Eludamos just published my article, “Letter from the Wilderness.”  Given the dominance in game design of technical and engineering paradigms I wanted to provide a road map for the kinds of contributions that game researchers from the humanities and social sciences could make not just to the academic field of game studies, but the kind of impact such work could have on the process of game design itself.

Eludamos is peer reviewed but uses an open access model of submission and editing which took me a little while to adjust to.  I’m pretty happy with the end result (there’s only one major technical screw-up in the article, which isn’t bad).  I like the model also for the way in which it encourages contributors to be participants rather than people who simply submit work and then receive responses.

One of the things that getting involved with blogging has done is really made me aware of the lag in academic publishing practices.  I think I first submitted the article to Eludamos back in November of last year, received an acceptance in January with feedback, worked up a revised draft by July, and then it is published in October.  That is a pretty quick turnaround for a peer reviewed publication, in actual fact.  But in terms of getting your work and ideas out there it feels painfully slow compared with the blogosphere.

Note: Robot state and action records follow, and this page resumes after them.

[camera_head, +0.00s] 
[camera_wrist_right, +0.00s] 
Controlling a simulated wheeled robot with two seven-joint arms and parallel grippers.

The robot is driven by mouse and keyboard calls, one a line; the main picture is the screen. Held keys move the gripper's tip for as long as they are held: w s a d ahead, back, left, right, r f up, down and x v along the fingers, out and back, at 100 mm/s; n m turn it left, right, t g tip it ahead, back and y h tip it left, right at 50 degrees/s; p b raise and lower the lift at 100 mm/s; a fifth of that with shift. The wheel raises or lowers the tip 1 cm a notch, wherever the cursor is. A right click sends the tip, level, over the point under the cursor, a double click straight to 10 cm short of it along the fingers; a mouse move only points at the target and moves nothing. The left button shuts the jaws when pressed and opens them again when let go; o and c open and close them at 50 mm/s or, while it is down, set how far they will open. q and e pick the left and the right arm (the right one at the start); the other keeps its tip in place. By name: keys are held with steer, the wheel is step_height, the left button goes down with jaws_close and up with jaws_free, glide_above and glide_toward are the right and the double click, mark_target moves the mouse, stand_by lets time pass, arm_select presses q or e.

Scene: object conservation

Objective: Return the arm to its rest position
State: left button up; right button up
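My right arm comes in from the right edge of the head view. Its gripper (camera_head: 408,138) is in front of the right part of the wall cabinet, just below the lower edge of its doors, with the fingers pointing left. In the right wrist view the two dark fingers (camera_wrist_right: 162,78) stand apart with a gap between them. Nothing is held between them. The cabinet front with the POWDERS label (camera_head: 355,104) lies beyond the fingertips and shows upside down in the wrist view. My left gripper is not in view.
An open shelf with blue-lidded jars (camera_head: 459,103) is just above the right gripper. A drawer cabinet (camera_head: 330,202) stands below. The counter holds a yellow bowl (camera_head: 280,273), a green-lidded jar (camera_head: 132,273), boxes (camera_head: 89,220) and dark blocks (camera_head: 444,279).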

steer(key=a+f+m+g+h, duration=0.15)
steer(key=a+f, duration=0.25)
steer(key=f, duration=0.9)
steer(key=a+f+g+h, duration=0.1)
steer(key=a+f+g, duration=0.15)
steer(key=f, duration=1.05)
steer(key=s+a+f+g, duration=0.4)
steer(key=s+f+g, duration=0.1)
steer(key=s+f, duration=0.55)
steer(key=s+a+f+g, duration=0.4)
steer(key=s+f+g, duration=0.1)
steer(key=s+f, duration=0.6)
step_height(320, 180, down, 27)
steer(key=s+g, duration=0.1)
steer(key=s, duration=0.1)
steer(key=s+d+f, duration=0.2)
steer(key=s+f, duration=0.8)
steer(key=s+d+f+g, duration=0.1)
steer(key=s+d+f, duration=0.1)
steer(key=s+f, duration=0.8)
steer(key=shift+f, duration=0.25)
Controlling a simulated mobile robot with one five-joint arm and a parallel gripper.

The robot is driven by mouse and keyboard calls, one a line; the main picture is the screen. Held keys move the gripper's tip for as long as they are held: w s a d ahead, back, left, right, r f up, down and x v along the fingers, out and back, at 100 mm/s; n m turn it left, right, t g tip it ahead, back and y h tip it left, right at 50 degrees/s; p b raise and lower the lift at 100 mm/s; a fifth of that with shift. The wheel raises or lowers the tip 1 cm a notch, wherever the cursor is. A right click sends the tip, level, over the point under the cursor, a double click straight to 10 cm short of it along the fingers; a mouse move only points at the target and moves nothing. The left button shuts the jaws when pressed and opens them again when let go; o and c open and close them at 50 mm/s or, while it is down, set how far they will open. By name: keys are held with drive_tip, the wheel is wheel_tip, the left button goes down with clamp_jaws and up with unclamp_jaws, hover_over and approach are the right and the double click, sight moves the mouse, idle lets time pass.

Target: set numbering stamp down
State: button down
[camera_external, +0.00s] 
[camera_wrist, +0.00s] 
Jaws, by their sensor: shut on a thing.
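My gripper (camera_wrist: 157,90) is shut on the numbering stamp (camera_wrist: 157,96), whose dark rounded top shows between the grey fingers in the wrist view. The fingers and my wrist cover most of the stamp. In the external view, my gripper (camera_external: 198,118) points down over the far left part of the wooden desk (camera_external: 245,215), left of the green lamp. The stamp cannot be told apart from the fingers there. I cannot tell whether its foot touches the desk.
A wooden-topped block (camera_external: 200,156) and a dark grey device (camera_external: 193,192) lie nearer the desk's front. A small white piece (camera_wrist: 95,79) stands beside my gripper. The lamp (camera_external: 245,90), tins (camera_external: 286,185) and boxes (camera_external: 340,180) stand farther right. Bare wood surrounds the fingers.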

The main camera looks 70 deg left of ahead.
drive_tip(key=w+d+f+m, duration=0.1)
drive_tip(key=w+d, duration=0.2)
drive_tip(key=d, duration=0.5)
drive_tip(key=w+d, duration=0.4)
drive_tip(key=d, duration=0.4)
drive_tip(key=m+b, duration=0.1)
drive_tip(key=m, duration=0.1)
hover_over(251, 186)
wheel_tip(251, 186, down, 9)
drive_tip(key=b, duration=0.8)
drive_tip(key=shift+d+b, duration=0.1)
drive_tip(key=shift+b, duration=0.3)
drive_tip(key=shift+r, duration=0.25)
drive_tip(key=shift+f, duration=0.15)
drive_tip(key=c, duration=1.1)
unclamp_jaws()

That is the point, however, and I can’t help feeling that it is a point that society at large and even academics are starting to lose sight of.  The blogosphere is a great place for first thoughts, breaking news.  Unfortunately, the first thoughts that we have about something are usually blindingly obvious or not woth the energy used to flip the pixels to display them.  I spent the better part of a year working on the article before I submitted it, and then received feedback from the reviewers (one of whom in particular was great) that pushed me to refine it even further.  Good thought takes time (not that I’m claiming that my article is a generation-defining piece or anything like that, but it will, I hope, be useful to someone).  But it is time that is increasingly short supply.  Is the blogosphere, like the 24 hour news cycle, shortening not so much our attention span, but our expectation for the amount of work and thought we expect someone to put in before releasing something that claims to be for our edification?